Question

Searched Google and cannot seem to find a definite solution to this...

I am implementing a PHP SOAP Server to handle requests from a particular user of our systems.

I need it to authenticate the connecting user not only during EVERY request via user/pass arguments sent to the SOAP functions, but also to somehow authenticate the mere connection to the service.

Implementing function-level authentication was easy: The first two arguments to any function in the system are user and pass and we return an error code in the case that an unrecognized user/pass combination is passed in. The tricky part is the connection authentication.

I've seen implementations that, when the SOAP Client is instantiated with an options array containing "username" and "password", are able to then authenticate at the connection level with the connecting client, but I have not been able to find any server-side code that handles this type of authentication.

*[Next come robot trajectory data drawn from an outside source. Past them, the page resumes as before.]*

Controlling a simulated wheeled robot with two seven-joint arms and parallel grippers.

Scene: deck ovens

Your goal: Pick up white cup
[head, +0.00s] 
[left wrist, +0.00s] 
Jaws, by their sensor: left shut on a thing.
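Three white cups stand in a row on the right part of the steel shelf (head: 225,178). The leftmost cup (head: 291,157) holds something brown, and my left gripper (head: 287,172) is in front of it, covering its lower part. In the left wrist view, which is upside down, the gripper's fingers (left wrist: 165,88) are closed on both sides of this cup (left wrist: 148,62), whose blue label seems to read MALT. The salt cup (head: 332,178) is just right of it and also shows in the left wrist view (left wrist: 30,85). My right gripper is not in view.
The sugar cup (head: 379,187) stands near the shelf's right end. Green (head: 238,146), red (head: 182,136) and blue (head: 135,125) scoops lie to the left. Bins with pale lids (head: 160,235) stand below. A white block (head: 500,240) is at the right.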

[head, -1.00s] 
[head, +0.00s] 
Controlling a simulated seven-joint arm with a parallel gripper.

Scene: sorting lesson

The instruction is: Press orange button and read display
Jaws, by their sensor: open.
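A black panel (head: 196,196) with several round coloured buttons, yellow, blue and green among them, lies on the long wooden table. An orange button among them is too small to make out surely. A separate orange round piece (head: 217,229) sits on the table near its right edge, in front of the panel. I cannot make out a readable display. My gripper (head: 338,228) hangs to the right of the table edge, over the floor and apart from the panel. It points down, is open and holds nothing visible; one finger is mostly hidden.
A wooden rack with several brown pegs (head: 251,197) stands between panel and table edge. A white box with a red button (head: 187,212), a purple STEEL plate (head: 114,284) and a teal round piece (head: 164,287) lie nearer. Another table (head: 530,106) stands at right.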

What do you need to do to implement this in a PHP SoapServer class that handle()'s the client requests?

SOLVED: It seems that I was able to implement what I was trying to go for using a .htaccess file enabled for BASIC Auth...

The login/password passed into the client are sent to the server and put in the php $_SERVER array as PHP_AUTH_USER and PHP_AUTH_PW. PHP checks these values against the defined passwd file in the .htaccess file and, when viewed in a webpage, pops up the generic user/pass box, resulting in a 401 Unauthorized if auth fails, and letting you in otherwise... Via SOAP CLIENT, you pass the user pass in with options of "login" and "password" and this authentication piece is then handled in the client instead.

Was it helpful?

Solution

SOLVED: It seems that I was able to implement what I was trying to go for using a .htaccess file enabled for BASIC Auth...

The login/password passed into the client are sent to the server and put in the php $_SERVER array as PHP_AUTH_USER and PHP_AUTH_PW. PHP checks these values against the defined passwd file in the .htaccess file and, when viewed in a webpage, pops up the generic user/pass box, resulting in a 401 Unauthorized if auth fails, and letting you in otherwise... Via SOAP CLIENT, you pass the user pass in with options of "login" and "password" and this authentication piece is then handled in the client instead.